Entretanto, não sei, mas se o alvo foi mostrar a miséria da revolução, o tiro saiu pela culatra. Pois a fita mostra, melhor do que bons filmes brasileiros que falam da vida nas favelas, a fita mostra um país pobre economicamente mas com um desenvolvimento cultural suficiente para fazer uma obra de arte de grande categoria internacional, que atesta inteligência, sensibilidade e cultura do seu povo, ademais de domínio técnico e  ambiente político próprios de países democráticos e considerados mais avançados do mundo.

Além de tudo isso, que já não é pouco, o filme retrata com naturalidade convincente alguns comportamentos solidários e humanísticos, muito discrepantes dos ambientes normais destes países considerados civilizados.

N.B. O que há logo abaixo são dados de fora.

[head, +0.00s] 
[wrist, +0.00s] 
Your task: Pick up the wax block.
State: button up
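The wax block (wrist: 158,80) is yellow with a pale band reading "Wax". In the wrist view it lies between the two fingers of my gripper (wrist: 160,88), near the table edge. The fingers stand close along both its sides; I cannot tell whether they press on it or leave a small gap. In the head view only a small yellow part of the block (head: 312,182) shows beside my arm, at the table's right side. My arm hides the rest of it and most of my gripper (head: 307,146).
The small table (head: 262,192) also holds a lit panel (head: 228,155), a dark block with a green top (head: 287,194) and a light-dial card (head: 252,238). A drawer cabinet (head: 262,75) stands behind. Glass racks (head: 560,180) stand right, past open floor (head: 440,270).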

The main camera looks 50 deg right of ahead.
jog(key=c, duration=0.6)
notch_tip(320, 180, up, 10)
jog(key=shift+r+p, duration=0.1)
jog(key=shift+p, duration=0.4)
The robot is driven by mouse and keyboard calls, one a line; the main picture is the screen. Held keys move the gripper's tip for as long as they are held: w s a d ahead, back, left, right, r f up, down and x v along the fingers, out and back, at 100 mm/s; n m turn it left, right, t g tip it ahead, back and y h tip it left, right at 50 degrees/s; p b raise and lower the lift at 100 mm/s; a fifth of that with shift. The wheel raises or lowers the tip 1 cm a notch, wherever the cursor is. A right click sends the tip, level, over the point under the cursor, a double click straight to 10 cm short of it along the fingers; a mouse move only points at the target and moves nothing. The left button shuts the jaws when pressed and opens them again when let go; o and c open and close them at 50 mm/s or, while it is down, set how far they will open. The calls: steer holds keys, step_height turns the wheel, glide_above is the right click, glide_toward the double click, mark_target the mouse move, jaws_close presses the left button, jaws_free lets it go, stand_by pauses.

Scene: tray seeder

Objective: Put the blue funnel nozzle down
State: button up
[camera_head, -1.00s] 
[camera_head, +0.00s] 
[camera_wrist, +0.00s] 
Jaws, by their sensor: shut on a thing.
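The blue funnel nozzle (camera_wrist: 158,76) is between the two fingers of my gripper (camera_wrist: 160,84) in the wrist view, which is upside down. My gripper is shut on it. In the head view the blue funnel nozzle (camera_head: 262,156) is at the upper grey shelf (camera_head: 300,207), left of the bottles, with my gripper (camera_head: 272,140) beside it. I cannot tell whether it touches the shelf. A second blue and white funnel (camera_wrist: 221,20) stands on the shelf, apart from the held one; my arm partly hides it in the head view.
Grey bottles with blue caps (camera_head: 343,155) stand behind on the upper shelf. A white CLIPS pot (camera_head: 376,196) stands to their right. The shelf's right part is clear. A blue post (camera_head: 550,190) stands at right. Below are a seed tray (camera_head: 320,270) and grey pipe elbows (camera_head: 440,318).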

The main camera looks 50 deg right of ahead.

Não há quem saia do cinema sem voltar a pensar nesta indagação que não encontra resposta em nenhum lugar do mundo: como este pequena e frágil ilha do Caribe todo dominado conseguiu resistir a mais de 50 anos de pressão política tão poderosa, compreendendo irradiação diária, televisão de Miami, tentativa de invasão militar, bloqueio econômico em grande parte responsável pela pobreza,, isolamento internacional, noticiário midiático negativo, ação destrutiva de toda uma comunidade cubana em Miami, a tão poucos quilômetros? Como?!

Controle ditatorial tão eficiente? Não convence.

PIB fraquíssimo mas sistemas de saúde e educação muito bons? Carisma extraordinário de Fidel? Ainda é pouco. Criminalidade muito baixa, com essa pobreza toda? Não basta. Não há explicação convincente, ainda.

É preciso estudar mais este caso. Este “case”.

Enquanto isso, Cuba está lá, naquela pobreza espantosa, numa rotina humanizada, fazendo esses filmes maravilhosos e publicando livros excelentes, como os de Leonardo Padura.

Cuba, tão pequena, tão pobre, há décadas desafia o mundo capitalista. Mostra coisas admiráveis. E agora?